(Manipulation episode records)

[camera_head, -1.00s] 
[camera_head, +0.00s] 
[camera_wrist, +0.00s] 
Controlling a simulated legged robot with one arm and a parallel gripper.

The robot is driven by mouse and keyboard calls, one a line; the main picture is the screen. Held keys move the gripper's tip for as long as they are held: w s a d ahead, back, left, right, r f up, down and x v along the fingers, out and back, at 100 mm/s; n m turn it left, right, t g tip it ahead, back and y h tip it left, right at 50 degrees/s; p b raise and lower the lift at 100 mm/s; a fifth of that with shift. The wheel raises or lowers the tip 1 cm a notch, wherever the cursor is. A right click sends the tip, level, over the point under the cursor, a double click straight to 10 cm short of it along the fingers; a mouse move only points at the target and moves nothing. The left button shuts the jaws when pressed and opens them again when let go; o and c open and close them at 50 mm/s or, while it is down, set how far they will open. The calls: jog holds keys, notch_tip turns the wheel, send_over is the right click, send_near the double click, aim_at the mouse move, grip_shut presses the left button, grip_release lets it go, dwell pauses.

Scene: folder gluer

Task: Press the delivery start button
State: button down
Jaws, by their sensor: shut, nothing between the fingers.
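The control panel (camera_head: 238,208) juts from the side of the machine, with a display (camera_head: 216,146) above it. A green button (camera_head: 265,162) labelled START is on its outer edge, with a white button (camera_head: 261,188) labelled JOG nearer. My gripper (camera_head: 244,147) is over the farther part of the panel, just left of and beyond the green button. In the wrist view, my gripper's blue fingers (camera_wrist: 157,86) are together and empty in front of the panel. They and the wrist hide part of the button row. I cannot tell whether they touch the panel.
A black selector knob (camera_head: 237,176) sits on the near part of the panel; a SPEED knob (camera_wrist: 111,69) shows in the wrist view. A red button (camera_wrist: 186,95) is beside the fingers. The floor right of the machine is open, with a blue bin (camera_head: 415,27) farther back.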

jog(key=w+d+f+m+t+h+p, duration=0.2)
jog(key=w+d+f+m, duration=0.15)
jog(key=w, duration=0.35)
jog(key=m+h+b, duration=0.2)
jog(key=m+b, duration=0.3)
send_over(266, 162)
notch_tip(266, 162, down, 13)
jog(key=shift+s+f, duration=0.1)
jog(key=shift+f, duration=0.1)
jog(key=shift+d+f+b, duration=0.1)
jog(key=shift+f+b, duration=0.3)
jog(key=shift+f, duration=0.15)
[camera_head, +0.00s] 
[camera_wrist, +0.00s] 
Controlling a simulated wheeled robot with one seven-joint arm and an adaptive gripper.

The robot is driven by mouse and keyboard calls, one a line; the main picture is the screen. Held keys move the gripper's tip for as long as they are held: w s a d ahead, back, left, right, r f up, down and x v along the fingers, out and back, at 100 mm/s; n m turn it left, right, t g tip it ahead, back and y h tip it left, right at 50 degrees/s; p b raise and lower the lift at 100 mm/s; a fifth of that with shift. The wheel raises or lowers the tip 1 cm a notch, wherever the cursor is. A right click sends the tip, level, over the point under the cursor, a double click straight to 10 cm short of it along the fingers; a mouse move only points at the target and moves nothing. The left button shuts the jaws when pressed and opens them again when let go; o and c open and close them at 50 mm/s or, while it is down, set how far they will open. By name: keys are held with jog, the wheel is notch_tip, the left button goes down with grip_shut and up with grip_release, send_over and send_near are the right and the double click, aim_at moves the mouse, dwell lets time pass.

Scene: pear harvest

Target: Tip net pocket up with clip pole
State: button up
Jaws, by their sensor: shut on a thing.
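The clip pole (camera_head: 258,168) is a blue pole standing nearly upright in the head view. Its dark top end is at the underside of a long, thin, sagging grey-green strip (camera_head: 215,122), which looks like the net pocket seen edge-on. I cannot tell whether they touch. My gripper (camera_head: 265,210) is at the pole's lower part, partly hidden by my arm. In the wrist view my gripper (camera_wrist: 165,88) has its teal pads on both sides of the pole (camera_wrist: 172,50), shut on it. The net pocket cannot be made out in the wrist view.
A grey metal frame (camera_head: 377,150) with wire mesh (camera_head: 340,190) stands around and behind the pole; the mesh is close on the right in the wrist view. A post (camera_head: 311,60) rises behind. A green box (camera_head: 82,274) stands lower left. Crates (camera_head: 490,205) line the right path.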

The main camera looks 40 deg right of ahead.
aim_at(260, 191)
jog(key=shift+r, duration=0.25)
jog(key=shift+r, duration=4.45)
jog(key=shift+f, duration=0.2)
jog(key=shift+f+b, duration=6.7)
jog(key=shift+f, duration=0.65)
* * *
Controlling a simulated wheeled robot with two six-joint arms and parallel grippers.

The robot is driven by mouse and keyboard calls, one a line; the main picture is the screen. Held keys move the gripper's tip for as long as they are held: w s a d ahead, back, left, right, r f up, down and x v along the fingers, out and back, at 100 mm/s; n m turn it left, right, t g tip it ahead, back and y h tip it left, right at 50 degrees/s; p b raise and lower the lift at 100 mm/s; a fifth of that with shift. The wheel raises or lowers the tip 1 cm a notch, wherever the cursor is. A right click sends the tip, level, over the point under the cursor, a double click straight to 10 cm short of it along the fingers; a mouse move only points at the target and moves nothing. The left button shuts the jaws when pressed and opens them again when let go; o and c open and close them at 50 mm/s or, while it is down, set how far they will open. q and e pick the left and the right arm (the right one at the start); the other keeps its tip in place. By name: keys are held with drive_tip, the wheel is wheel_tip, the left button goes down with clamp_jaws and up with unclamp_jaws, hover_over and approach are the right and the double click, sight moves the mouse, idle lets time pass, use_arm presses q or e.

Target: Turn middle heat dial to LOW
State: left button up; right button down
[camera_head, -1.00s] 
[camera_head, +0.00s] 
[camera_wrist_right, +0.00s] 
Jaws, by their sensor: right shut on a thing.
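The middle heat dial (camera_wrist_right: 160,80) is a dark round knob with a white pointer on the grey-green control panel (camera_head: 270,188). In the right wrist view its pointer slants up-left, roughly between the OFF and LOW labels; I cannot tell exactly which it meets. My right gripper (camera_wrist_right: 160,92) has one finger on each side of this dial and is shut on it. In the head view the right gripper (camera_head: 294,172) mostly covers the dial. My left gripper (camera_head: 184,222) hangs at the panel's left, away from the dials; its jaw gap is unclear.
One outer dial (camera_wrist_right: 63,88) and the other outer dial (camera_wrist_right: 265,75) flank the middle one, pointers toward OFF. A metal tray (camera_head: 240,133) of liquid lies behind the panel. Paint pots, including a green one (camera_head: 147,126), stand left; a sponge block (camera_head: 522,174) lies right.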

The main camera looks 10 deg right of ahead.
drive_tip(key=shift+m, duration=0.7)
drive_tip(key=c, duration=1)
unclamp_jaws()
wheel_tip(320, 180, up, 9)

STATED EXERCISE » Collect every line with the string "joint" from the records, and copy each.

SOLUTION TO THE PROBLEM »
Controlling a simulated wheeled robot with one seven-joint arm and an adaptive gripper.
Controlling a simulated wheeled robot with two six-joint arms and parallel grippers.

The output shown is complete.